Q: As fantastical as this book is, it also works as a story about a thirtyish career woman who is enormously competent at her job, going home to her usually unconventional parents who have turned suddenly conventional about pressuring her to get married. Is that what you intended?
VJ: Anytime you’re writing fantasy or science fiction, you’re using an imaginary world to write about us, a lens or a mirror to make you think about the issue from an unexpected angle, like light shooting off a mirror at an angle. I try not to force it, but once I find it in what I’ve written, I can emphasize it a bit, to give the characters more depth and to develop a theme. Sometimes I find unexpected things about the characters this way.
Q: Is that what happened with the Venom/Cassidy character? You showed him to be rich and shabby at once, pretentious but lethal, especially with your dialogue.

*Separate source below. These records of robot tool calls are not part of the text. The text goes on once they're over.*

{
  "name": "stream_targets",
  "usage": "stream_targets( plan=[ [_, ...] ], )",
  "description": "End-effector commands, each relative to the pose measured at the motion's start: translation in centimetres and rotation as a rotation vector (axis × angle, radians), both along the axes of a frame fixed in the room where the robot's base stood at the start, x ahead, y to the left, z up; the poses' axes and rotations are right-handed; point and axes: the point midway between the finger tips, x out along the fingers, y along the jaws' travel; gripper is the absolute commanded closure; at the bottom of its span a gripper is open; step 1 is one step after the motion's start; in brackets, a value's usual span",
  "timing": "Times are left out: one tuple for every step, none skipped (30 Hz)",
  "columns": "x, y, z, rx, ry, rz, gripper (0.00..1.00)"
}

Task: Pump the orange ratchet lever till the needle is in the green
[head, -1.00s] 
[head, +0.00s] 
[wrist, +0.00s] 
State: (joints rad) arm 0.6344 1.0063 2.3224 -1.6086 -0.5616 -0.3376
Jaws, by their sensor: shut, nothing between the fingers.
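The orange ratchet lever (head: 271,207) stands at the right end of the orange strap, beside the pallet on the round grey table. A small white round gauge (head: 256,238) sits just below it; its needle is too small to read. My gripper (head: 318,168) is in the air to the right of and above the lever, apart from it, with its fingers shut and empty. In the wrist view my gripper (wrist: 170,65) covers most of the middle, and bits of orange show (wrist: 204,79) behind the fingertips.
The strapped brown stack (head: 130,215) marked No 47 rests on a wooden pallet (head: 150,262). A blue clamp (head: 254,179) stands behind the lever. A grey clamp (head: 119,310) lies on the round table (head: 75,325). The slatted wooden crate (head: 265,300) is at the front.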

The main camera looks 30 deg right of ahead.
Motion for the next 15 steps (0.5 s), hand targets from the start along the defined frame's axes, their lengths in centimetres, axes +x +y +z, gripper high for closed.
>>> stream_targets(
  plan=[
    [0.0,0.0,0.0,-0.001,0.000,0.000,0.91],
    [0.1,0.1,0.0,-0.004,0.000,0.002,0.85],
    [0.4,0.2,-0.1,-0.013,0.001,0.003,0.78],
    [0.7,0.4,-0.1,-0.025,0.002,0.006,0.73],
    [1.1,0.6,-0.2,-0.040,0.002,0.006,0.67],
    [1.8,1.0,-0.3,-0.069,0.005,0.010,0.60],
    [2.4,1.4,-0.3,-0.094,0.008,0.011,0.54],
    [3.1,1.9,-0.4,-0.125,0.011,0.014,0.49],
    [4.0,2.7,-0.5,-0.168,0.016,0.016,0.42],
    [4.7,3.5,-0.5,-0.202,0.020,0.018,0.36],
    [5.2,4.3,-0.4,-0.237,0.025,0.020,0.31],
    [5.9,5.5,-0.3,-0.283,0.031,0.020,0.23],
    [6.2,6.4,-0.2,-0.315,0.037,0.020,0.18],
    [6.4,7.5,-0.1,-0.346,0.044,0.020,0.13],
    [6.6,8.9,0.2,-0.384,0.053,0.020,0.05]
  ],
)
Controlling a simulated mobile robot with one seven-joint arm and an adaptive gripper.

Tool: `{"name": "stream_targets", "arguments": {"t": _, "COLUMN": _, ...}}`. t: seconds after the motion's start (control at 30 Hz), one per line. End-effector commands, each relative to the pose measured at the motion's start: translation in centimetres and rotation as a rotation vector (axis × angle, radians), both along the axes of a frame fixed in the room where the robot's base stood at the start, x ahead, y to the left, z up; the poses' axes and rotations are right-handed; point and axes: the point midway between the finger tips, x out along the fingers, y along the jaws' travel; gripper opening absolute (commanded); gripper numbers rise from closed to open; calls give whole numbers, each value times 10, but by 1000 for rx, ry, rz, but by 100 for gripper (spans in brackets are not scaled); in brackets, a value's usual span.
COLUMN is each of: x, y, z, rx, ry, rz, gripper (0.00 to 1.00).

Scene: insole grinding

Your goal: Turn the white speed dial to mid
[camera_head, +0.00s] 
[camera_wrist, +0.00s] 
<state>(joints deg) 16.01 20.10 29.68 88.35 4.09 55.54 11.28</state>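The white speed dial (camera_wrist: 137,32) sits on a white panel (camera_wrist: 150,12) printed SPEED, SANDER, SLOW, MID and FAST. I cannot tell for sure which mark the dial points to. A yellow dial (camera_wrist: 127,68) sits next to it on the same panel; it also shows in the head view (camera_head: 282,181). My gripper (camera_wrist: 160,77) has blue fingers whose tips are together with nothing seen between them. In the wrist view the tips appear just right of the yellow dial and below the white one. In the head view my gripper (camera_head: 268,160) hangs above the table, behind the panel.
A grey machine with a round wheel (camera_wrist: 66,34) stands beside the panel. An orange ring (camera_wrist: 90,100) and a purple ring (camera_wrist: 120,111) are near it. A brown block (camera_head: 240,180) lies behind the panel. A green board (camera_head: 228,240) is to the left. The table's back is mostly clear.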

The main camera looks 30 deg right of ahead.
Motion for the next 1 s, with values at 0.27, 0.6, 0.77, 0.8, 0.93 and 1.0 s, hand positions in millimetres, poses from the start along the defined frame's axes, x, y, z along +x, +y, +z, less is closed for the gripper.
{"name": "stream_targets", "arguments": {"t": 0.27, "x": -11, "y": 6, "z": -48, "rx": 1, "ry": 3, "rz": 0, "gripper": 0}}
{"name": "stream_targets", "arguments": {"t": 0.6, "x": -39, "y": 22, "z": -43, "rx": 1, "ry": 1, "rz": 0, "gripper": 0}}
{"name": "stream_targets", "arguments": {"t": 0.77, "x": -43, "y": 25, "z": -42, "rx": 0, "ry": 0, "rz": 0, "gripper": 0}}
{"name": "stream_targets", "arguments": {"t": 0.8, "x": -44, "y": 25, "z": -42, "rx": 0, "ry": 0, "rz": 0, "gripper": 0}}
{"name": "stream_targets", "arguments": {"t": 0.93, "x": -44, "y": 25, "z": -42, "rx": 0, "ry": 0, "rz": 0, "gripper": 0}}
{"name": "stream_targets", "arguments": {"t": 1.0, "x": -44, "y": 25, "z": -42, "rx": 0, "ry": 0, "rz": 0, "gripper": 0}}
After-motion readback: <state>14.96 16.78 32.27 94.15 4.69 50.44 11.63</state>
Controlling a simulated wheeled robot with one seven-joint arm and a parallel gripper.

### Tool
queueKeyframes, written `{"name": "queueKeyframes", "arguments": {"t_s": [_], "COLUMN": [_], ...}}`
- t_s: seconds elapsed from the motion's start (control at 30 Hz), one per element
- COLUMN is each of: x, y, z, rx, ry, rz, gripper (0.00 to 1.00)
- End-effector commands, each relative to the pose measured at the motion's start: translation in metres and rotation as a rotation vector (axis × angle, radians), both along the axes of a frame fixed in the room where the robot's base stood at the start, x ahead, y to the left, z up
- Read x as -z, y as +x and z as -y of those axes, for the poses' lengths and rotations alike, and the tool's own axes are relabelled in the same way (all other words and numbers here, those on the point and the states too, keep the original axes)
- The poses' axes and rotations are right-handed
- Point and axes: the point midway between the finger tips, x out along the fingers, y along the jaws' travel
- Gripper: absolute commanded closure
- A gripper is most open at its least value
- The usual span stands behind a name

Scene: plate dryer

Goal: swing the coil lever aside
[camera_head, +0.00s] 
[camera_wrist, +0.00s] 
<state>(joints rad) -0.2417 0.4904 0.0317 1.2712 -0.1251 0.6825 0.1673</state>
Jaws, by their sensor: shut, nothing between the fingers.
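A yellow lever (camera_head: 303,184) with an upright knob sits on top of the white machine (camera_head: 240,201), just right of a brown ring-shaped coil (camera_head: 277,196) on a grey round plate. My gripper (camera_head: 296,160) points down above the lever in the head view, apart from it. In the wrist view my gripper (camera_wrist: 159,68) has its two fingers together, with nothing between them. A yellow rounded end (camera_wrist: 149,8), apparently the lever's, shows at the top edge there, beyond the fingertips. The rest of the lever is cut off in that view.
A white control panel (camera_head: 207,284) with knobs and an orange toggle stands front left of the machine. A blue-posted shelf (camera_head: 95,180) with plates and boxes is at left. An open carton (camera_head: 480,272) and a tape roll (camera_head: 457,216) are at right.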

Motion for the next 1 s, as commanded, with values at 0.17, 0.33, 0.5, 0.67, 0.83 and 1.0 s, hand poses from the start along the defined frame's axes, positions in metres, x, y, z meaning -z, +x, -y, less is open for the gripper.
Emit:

VJ: To me, dialogue is almost inextricable from characterization. The bit on the desert island, for instance, where Maxime tells Captain Leung a big secret – I didn’t come up with that until I was writing that scene. I often discover things through dialogue. I’ll have them conversing back and forth and then my back brain speaks up. If I try to direct it too much, it gets really dry and flat.
Q: In an alternate universe, if the Squirting Squid tavern were real, where would it be?
VJ: Way south of South Street, one of those blocks where there aren’t any businesses left but a single bar. Except if was Philly, the drinks would be good, and the food would be, too – it would have been turned into a gastropub!
Q: Who are some of your favorite romance writers, and what did you learn from them?
VJ: Judith Ivory. I learned you don’t have to have a pleasant hero or heroine. You don’t have to like them immediately to be involved in the book.
Laura Kinsale. You can have cracktastic plots. You can have things in a romance novel that include penguins in the Falkland Islands, ninjas, heroes with vertigo. Very freeing.
Carla Kelly. The knack of writing about ordinary people.
Georgette Heyer. Fun with cross-dressing and banter.
Q: By the end of your career, how many books would you like to have published?
VJ: I cannot imagine an answer to that question. I can’t imagine an end. If I had to decide how many, I’d have to decide right now which ideas to use and which not to use.
Q: What are some things you would like to write next?
VJ: A Victorian-set romance with a lady adventurer and a candy magnate who’s also a spy…a bitter and angry candy magnate. A space opera. A young adult novel, with lots of angst. Definitely a Western, possibly steampunk or fantasy — a weird Western. And something with woolly mammoths.